The reflex when quotes aren't landing is to cut prices, and it's almost always the wrong first move — discounting is the most expensive way to win a job and the easiest to reach for. Before you touch price, win-rate data usually points somewhere cheaper to fix:

  • Speed. A quote that takes three days to produce loses to one that arrived the same afternoon, regardless of price. If your fast quotes win and your slow ones don't, the fix is turnaround, and a tech who can build a quote on-site from a price book wins jobs your office-bound process loses.
  • Follow-up. A huge share of "lost" quotes were never actually declined — they just went silent because nobody followed up. The sent estimates that quietly drift to expired are pure recoverable revenue, and a simple follow-up cadence on pending estimates recovers a chunk of them without dropping your price a dollar.
  • Clarity. A vague quote invites a "let me think about it"; an itemized one the customer understands invites a yes. Often the win is in how the number is presented, not the number itself.

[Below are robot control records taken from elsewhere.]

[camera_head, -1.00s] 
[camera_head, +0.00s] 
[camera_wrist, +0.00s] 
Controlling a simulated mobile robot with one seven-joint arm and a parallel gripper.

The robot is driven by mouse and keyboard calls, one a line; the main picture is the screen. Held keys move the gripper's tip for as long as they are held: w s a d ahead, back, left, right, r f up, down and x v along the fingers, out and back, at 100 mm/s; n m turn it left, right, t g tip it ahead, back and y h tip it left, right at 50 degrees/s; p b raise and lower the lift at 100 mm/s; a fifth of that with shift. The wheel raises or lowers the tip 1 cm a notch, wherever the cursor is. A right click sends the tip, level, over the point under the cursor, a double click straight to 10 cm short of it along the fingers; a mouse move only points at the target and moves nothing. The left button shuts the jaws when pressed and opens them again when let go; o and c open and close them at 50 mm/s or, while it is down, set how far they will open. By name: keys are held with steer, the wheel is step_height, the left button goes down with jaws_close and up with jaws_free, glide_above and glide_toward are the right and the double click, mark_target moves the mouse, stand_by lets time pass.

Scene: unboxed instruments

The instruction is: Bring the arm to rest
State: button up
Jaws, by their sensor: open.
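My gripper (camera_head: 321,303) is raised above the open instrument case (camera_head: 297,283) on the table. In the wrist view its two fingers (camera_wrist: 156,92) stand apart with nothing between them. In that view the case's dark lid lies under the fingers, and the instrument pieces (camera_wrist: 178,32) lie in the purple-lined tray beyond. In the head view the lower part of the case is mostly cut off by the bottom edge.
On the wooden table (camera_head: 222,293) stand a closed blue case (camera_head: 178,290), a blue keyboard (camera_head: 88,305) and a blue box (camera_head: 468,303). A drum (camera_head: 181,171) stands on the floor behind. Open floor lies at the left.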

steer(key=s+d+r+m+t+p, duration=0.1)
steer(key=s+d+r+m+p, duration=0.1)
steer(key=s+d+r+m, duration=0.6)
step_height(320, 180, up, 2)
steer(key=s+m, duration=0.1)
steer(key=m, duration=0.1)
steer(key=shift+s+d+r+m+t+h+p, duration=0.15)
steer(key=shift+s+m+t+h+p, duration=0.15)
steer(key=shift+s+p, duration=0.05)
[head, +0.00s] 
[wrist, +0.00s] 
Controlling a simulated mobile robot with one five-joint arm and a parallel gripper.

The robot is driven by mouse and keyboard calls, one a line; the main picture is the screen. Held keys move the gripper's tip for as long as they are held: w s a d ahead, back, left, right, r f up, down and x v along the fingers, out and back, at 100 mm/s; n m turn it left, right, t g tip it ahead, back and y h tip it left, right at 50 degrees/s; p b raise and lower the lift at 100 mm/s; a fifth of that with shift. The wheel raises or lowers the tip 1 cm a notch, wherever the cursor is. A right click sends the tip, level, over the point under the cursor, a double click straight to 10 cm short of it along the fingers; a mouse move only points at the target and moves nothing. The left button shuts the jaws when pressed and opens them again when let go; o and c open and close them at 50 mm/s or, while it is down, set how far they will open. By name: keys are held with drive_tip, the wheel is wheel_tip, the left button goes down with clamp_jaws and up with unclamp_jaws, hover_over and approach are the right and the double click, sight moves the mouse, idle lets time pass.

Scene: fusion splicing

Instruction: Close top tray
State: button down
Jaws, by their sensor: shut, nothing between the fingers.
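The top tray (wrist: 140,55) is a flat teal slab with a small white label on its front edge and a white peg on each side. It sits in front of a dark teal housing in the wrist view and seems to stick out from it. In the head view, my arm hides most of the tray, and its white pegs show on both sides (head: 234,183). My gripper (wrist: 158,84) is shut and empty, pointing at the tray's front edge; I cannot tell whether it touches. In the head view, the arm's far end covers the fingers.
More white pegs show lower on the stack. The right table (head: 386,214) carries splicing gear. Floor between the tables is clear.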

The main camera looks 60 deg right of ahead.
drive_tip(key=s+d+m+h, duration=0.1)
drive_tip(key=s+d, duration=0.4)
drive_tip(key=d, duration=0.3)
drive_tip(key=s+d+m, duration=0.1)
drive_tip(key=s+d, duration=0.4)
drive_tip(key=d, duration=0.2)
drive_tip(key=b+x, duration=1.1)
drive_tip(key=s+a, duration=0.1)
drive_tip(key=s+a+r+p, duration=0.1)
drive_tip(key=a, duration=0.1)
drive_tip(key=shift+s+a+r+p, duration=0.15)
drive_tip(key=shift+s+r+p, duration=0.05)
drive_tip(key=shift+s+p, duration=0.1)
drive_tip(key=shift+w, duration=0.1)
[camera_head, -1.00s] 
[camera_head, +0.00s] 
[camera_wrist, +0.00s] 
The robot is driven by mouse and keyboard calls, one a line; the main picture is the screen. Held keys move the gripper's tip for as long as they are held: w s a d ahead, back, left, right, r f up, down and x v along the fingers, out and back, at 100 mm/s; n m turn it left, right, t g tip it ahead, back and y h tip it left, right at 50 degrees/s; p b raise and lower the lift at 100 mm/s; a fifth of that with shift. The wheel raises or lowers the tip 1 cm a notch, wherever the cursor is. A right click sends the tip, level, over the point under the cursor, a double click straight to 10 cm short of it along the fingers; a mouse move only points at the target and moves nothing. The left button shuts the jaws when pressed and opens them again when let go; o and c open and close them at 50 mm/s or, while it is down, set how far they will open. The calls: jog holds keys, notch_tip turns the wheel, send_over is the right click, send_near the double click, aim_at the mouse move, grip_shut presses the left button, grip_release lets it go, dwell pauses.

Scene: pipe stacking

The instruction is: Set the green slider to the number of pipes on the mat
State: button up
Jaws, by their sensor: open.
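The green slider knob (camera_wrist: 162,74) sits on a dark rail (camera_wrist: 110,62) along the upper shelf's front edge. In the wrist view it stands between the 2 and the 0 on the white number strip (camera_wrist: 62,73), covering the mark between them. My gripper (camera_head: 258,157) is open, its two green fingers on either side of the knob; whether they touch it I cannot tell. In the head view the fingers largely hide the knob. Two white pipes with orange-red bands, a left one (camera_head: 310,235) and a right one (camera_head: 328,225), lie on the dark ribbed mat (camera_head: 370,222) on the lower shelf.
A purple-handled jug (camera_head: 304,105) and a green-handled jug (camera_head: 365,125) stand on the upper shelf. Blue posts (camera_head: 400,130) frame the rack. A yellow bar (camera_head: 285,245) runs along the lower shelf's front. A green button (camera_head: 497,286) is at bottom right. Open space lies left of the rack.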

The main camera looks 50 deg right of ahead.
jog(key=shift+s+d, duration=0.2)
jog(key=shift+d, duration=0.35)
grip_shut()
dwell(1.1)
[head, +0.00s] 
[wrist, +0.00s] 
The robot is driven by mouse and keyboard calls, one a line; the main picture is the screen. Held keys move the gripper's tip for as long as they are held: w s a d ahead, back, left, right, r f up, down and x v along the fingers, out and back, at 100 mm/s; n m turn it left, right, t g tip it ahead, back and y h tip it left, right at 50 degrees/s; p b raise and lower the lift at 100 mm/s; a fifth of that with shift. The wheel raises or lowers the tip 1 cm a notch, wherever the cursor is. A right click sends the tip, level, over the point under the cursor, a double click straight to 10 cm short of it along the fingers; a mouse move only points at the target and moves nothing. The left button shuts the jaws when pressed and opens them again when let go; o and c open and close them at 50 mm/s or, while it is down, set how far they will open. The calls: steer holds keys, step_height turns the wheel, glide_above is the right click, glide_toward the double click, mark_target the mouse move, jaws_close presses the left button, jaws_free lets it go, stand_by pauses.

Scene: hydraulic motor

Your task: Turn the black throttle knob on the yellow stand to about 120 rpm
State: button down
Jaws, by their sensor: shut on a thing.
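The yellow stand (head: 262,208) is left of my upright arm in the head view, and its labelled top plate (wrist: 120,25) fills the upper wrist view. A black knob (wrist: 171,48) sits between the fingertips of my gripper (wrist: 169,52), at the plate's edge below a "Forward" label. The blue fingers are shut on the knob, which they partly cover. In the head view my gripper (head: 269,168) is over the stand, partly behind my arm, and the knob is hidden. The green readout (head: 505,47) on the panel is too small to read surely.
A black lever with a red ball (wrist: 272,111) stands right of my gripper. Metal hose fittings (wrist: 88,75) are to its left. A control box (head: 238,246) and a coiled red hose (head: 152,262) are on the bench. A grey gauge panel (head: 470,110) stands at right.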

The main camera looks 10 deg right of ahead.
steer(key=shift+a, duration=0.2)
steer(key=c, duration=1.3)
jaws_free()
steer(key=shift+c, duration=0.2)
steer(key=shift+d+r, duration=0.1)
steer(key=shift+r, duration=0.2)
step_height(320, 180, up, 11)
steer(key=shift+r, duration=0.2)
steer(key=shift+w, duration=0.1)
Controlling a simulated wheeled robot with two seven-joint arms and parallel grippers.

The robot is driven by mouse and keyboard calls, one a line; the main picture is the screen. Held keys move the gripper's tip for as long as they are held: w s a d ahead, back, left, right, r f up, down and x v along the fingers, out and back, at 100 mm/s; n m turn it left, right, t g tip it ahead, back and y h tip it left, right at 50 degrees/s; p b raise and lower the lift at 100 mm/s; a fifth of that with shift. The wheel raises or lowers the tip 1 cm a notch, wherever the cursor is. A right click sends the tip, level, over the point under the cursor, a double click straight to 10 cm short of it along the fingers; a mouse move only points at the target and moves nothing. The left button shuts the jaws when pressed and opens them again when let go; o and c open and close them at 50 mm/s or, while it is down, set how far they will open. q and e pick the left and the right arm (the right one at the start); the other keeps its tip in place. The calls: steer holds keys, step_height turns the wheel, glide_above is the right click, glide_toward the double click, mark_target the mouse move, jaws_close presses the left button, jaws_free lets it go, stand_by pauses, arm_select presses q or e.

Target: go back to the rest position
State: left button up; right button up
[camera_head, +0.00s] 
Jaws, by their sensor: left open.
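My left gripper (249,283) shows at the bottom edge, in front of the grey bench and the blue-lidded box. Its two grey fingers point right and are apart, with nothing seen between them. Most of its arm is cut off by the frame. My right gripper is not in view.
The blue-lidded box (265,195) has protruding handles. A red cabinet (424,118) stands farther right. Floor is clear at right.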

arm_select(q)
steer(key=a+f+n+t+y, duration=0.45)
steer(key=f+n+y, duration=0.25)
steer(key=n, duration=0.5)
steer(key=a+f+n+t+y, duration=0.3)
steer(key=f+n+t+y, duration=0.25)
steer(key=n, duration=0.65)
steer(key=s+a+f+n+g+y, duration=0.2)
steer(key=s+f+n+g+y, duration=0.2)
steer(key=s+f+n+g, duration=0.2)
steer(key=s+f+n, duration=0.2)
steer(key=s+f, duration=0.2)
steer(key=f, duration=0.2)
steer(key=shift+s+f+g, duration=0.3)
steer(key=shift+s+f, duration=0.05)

Cutting price to fix a speed or follow-up problem just trains customers to expect discounts while leaving the real leak open. Read the win-rate slices first; reach for price last.

What to measure

  • Overall win rate — approved-or-converted estimates as a share of sent ones, over a rolling window. Your headline number; if you don't know it, start here.
  • Win rate by job type and price band — where the funnel leaks. This is what tells you whether to fix pricing, speed, or follow-up, and where.
  • Expiry rate on sent estimates — the share of quotes that drifted to expired without a decision. High expiry isn't a pricing problem; it's a follow-up problem, and it's the cheapest win rate to recover.

You can't improve a number you refuse to look at, and quoting is too important to leave on faith. Count the sent estimates, count the ones that became jobs, slice the result, and the fog clears: you stop guessing whether your pricing is the problem and start seeing exactly where the funnel leaks. Most of the time the fix is faster quotes and tighter follow-up, not a smaller number — and you'd never know that without the rate in front of you.